## Aim of the exercise
The data must be returned in full and exactly as given.

## Records for processing
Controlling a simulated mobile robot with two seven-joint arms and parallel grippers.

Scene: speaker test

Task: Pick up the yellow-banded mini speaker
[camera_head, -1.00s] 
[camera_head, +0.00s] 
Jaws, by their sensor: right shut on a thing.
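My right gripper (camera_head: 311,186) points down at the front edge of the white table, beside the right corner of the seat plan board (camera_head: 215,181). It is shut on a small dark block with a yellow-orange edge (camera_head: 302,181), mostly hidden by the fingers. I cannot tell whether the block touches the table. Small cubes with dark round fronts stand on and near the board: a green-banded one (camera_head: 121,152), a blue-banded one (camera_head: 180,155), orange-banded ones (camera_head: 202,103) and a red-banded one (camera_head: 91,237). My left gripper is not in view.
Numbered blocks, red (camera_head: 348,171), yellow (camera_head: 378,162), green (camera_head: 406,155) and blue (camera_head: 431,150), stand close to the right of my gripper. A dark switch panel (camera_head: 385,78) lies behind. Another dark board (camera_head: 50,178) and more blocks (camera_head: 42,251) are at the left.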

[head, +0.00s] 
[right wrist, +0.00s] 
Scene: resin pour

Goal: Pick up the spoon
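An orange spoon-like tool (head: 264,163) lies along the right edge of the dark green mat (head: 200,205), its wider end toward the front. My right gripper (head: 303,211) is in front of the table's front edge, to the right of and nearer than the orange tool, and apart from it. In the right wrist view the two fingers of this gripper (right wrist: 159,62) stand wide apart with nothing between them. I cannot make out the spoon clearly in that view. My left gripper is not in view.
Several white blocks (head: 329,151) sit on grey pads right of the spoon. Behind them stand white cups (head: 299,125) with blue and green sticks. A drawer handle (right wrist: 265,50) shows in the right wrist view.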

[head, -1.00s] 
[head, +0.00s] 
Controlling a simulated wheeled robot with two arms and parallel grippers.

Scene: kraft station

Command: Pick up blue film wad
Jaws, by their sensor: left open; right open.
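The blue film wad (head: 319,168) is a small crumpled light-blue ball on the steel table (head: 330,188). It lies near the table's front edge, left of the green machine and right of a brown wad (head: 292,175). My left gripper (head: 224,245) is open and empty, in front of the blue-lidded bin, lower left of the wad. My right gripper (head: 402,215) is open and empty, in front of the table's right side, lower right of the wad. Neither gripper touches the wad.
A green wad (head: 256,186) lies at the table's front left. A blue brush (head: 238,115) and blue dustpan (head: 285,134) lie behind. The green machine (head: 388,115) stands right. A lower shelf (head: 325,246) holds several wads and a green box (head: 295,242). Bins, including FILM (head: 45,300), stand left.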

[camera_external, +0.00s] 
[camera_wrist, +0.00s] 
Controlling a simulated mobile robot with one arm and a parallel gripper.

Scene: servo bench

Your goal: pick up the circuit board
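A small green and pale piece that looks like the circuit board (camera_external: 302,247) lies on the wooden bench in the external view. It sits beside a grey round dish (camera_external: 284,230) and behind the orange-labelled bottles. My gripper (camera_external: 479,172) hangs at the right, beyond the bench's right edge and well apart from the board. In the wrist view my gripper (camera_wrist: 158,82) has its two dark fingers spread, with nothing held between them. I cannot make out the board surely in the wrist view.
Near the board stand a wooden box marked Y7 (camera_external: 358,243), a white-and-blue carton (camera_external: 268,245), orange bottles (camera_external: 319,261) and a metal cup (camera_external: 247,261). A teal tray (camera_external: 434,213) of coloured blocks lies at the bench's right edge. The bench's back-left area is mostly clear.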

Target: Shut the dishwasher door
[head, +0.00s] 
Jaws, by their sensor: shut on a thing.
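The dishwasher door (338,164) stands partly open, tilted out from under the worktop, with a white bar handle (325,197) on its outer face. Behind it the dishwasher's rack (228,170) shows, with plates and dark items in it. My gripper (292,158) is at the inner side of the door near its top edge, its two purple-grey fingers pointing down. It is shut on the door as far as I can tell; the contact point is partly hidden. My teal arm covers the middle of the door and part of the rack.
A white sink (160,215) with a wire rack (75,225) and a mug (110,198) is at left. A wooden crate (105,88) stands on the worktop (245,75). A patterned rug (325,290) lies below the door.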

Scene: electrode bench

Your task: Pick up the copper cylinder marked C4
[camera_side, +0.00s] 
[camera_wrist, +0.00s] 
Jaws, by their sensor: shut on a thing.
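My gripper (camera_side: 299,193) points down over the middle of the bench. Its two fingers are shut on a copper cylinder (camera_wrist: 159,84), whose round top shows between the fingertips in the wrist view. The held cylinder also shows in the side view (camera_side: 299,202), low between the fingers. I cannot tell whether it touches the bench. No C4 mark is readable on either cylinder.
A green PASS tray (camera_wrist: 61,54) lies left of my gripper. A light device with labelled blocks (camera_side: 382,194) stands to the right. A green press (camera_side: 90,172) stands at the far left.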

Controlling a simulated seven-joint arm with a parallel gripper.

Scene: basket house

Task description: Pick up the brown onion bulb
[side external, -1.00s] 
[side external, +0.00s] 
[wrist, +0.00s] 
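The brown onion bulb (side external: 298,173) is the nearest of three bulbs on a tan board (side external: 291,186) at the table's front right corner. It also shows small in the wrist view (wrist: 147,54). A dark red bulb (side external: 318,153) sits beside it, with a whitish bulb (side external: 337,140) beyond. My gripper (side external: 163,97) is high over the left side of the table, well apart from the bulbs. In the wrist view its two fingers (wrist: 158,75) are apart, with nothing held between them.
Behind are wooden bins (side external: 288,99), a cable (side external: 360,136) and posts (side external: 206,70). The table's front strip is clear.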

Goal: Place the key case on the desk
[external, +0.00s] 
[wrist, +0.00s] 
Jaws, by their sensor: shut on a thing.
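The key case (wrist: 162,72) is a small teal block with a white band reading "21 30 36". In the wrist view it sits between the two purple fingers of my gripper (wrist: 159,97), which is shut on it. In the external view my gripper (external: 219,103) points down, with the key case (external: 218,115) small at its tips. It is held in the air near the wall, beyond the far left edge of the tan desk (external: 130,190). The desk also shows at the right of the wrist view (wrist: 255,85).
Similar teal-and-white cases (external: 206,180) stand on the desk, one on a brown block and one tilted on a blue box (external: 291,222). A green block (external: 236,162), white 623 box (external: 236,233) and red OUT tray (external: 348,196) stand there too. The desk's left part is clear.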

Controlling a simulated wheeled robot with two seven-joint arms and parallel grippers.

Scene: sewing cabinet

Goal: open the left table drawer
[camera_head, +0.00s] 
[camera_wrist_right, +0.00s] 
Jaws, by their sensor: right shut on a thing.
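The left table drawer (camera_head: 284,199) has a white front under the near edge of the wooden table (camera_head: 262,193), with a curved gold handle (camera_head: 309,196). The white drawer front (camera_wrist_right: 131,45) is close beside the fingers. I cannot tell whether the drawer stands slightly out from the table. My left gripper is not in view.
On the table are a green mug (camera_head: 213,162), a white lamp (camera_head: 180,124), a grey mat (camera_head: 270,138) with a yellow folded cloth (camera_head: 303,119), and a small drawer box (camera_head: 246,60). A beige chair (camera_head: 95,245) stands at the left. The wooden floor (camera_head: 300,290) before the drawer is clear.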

## Exercise output
Controlling a simulated mobile robot with two seven-joint arms and parallel grippers.

Scene: speaker test

Task: Pick up the yellow-banded mini speaker
[camera_head, -1.00s] 
[camera_head, +0.00s] 
Jaws, by their sensor: right shut on a thing.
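My right gripper (camera_head: 311,186) points down at the front edge of the white table, beside the right corner of the seat plan board (camera_head: 215,181). It is shut on a small dark block with a yellow-orange edge (camera_head: 302,181), mostly hidden by the fingers. I cannot tell whether the block touches the table. Small cubes with dark round fronts stand on and near the board: a green-banded one (camera_head: 121,152), a blue-banded one (camera_head: 180,155), orange-banded ones (camera_head: 202,103) and a red-banded one (camera_head: 91,237). My left gripper is not in view.
Numbered blocks, red (camera_head: 348,171), yellow (camera_head: 378,162), green (camera_head: 406,155) and blue (camera_head: 431,150), stand close to the right of my gripper. A dark switch panel (camera_head: 385,78) lies behind. Another dark board (camera_head: 50,178) and more blocks (camera_head: 42,251) are at the left.

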[head, +0.00s] 
[right wrist, +0.00s] 
Scene: resin pour

Goal: Pick up the spoon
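An orange spoon-like tool (head: 264,163) lies along the right edge of the dark green mat (head: 200,205), its wider end toward the front. My right gripper (head: 303,211) is in front of the table's front edge, to the right of and nearer than the orange tool, and apart from it. In the right wrist view the two fingers of this gripper (right wrist: 159,62) stand wide apart with nothing between them. I cannot make out the spoon clearly in that view. My left gripper is not in view.
Several white blocks (head: 329,151) sit on grey pads right of the spoon. Behind them stand white cups (head: 299,125) with blue and green sticks. A drawer handle (right wrist: 265,50) shows in the right wrist view.

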[head, -1.00s] 
[head, +0.00s] 
Controlling a simulated wheeled robot with two arms and parallel grippers.

Scene: kraft station

Command: Pick up blue film wad
Jaws, by their sensor: left open; right open.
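The blue film wad (head: 319,168) is a small crumpled light-blue ball on the steel table (head: 330,188). It lies near the table's front edge, left of the green machine and right of a brown wad (head: 292,175). My left gripper (head: 224,245) is open and empty, in front of the blue-lidded bin, lower left of the wad. My right gripper (head: 402,215) is open and empty, in front of the table's right side, lower right of the wad. Neither gripper touches the wad.
A green wad (head: 256,186) lies at the table's front left. A blue brush (head: 238,115) and blue dustpan (head: 285,134) lie behind. The green machine (head: 388,115) stands right. A lower shelf (head: 325,246) holds several wads and a green box (head: 295,242). Bins, including FILM (head: 45,300), stand left.

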[camera_external, +0.00s] 
[camera_wrist, +0.00s] 
Controlling a simulated mobile robot with one arm and a parallel gripper.

Scene: servo bench

Your goal: pick up the circuit board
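A small green and pale piece that looks like the circuit board (camera_external: 302,247) lies on the wooden bench in the external view. It sits beside a grey round dish (camera_external: 284,230) and behind the orange-labelled bottles. My gripper (camera_external: 479,172) hangs at the right, beyond the bench's right edge and well apart from the board. In the wrist view my gripper (camera_wrist: 158,82) has its two dark fingers spread, with nothing held between them. I cannot make out the board surely in the wrist view.
Near the board stand a wooden box marked Y7 (camera_external: 358,243), a white-and-blue carton (camera_external: 268,245), orange bottles (camera_external: 319,261) and a metal cup (camera_external: 247,261). A teal tray (camera_external: 434,213) of coloured blocks lies at the bench's right edge. The bench's back-left area is mostly clear.

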Target: Shut the dishwasher door
[head, +0.00s] 
Jaws, by their sensor: shut on a thing.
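The dishwasher door (338,164) stands partly open, tilted out from under the worktop, with a white bar handle (325,197) on its outer face. Behind it the dishwasher's rack (228,170) shows, with plates and dark items in it. My gripper (292,158) is at the inner side of the door near its top edge, its two purple-grey fingers pointing down. It is shut on the door as far as I can tell; the contact point is partly hidden. My teal arm covers the middle of the door and part of the rack.
A white sink (160,215) with a wire rack (75,225) and a mug (110,198) is at left. A wooden crate (105,88) stands on the worktop (245,75). A patterned rug (325,290) lies below the door.

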Scene: electrode bench

Your task: Pick up the copper cylinder marked C4
[camera_side, +0.00s] 
[camera_wrist, +0.00s] 
Jaws, by their sensor: shut on a thing.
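My gripper (camera_side: 299,193) points down over the middle of the bench. Its two fingers are shut on a copper cylinder (camera_wrist: 159,84), whose round top shows between the fingertips in the wrist view. The held cylinder also shows in the side view (camera_side: 299,202), low between the fingers. I cannot tell whether it touches the bench. No C4 mark is readable on either cylinder.
A green PASS tray (camera_wrist: 61,54) lies left of my gripper. A light device with labelled blocks (camera_side: 382,194) stands to the right. A green press (camera_side: 90,172) stands at the far left.

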Controlling a simulated seven-joint arm with a parallel gripper.

Scene: basket house

Task description: Pick up the brown onion bulb
[side external, -1.00s] 
[side external, +0.00s] 
[wrist, +0.00s] 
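The brown onion bulb (side external: 298,173) is the nearest of three bulbs on a tan board (side external: 291,186) at the table's front right corner. It also shows small in the wrist view (wrist: 147,54). A dark red bulb (side external: 318,153) sits beside it, with a whitish bulb (side external: 337,140) beyond. My gripper (side external: 163,97) is high over the left side of the table, well apart from the bulbs. In the wrist view its two fingers (wrist: 158,75) are apart, with nothing held between them.
Behind are wooden bins (side external: 288,99), a cable (side external: 360,136) and posts (side external: 206,70). The table's front strip is clear.

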Goal: Place the key case on the desk
[external, +0.00s] 
[wrist, +0.00s] 
Jaws, by their sensor: shut on a thing.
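The key case (wrist: 162,72) is a small teal block with a white band reading "21 30 36". In the wrist view it sits between the two purple fingers of my gripper (wrist: 159,97), which is shut on it. In the external view my gripper (external: 219,103) points down, with the key case (external: 218,115) small at its tips. It is held in the air near the wall, beyond the far left edge of the tan desk (external: 130,190). The desk also shows at the right of the wrist view (wrist: 255,85).
Similar teal-and-white cases (external: 206,180) stand on the desk, one on a brown block and one tilted on a blue box (external: 291,222). A green block (external: 236,162), white 623 box (external: 236,233) and red OUT tray (external: 348,196) stand there too. The desk's left part is clear.

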Controlling a simulated wheeled robot with two seven-joint arms and parallel grippers.

Scene: sewing cabinet

Goal: open the left table drawer
[camera_head, +0.00s] 
[camera_wrist_right, +0.00s] 
Jaws, by their sensor: right shut on a thing.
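The left table drawer (camera_head: 284,199) has a white front under the near edge of the wooden table (camera_head: 262,193), with a curved gold handle (camera_head: 309,196). The white drawer front (camera_wrist_right: 131,45) is close beside the fingers. I cannot tell whether the drawer stands slightly out from the table. My left gripper is not in view.
On the table are a green mug (camera_head: 213,162), a white lamp (camera_head: 180,124), a grey mat (camera_head: 270,138) with a yellow folded cloth (camera_head: 303,119), and a small drawer box (camera_head: 246,60). A beige chair (camera_head: 95,245) stands at the left. The wooden floor (camera_head: 300,290) before the drawer is clear.

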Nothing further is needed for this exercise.